>> START Records supplied
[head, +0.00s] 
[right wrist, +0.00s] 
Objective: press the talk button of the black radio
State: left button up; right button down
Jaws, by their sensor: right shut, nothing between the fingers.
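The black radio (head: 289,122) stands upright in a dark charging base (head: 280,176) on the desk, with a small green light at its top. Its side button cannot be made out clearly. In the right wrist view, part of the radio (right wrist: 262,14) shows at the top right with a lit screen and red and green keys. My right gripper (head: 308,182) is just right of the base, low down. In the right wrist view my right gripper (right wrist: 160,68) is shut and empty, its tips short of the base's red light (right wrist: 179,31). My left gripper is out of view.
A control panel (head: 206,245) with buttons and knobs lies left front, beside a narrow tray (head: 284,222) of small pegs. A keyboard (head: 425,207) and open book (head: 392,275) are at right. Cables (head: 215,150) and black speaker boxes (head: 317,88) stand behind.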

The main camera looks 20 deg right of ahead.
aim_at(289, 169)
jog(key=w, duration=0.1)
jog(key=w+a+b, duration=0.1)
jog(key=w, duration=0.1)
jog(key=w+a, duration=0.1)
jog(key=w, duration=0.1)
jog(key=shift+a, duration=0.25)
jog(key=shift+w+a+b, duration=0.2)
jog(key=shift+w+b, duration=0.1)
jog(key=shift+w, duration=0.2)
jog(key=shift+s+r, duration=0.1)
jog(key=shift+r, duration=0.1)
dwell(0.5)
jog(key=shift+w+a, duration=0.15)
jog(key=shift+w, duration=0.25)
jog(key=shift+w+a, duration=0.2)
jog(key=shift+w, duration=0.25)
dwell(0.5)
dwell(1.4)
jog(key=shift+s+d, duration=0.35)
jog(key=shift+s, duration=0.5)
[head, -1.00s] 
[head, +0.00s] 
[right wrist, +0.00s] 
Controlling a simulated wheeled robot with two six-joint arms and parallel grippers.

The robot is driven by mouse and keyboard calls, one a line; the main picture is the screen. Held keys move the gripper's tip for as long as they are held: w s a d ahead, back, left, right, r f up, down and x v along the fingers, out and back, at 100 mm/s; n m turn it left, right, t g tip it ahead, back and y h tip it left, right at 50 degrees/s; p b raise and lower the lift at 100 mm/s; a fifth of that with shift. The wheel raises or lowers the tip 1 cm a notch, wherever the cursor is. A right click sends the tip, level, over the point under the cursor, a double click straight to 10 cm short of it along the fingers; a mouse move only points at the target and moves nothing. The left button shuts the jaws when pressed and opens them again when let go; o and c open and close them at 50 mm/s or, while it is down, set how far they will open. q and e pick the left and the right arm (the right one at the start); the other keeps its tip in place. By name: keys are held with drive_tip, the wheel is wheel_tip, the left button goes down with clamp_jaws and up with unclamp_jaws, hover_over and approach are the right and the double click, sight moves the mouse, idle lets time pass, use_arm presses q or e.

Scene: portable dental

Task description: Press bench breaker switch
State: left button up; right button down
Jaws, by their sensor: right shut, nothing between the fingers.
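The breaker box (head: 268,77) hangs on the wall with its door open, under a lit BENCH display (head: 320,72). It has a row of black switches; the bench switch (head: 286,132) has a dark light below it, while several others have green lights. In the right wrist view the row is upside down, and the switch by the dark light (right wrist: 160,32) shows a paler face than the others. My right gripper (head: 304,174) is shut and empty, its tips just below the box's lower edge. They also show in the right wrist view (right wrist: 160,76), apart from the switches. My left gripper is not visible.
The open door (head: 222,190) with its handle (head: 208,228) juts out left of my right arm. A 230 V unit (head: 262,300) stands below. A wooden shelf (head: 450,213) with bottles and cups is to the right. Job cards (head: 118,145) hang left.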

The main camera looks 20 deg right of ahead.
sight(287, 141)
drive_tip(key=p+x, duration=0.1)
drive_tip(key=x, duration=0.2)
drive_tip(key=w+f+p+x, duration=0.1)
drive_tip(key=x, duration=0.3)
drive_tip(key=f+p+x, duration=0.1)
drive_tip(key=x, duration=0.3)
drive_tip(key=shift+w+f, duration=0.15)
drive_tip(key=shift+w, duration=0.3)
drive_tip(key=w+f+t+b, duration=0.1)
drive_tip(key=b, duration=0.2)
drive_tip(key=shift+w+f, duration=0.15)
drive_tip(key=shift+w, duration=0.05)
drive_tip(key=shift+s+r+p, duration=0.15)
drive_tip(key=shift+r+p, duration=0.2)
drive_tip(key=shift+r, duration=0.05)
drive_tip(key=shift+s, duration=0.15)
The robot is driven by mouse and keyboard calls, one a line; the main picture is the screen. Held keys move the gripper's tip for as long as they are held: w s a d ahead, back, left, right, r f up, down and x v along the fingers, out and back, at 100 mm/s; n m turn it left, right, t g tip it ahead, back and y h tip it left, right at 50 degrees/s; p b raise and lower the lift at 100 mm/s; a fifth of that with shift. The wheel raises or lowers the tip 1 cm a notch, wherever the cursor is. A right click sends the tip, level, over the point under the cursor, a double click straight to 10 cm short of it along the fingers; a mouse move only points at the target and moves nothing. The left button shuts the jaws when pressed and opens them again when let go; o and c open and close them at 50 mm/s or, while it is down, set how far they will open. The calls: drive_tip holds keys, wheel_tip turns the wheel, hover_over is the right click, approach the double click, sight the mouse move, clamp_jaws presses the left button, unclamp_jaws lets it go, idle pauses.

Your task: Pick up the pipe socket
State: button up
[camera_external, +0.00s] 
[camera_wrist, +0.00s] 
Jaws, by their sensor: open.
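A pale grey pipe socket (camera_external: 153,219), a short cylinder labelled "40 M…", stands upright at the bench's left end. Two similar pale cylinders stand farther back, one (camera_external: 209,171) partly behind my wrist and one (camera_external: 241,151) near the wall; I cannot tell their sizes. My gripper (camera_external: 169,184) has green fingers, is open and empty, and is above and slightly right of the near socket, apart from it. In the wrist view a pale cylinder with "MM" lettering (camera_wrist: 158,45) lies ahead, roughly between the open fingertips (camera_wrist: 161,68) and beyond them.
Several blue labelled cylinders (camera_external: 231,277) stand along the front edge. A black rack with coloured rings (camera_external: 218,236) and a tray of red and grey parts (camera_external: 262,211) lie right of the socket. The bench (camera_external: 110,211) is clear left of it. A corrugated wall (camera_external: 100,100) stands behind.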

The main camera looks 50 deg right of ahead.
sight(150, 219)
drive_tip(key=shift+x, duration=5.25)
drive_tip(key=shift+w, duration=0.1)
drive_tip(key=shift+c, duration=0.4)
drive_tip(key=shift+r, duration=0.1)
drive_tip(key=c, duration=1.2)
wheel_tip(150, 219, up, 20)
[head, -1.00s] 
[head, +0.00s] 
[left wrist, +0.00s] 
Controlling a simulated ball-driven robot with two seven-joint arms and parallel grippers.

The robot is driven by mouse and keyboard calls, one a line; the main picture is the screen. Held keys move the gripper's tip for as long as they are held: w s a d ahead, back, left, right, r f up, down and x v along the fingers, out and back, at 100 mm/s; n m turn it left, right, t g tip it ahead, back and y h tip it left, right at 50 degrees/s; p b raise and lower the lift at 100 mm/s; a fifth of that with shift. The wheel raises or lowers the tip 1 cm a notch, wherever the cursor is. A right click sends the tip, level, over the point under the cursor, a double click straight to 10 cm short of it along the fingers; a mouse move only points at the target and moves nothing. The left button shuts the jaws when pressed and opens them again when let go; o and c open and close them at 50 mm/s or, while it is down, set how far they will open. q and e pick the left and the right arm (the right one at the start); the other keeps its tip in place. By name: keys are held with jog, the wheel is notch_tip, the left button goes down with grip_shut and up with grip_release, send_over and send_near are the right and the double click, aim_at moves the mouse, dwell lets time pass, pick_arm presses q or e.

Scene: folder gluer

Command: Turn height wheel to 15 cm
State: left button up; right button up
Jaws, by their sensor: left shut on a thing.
>> END Records supplied
◆ Required work:
Of all the lines above, how many contain the word "State"? Answer with only the number.

◆ Reply to the exercise:
4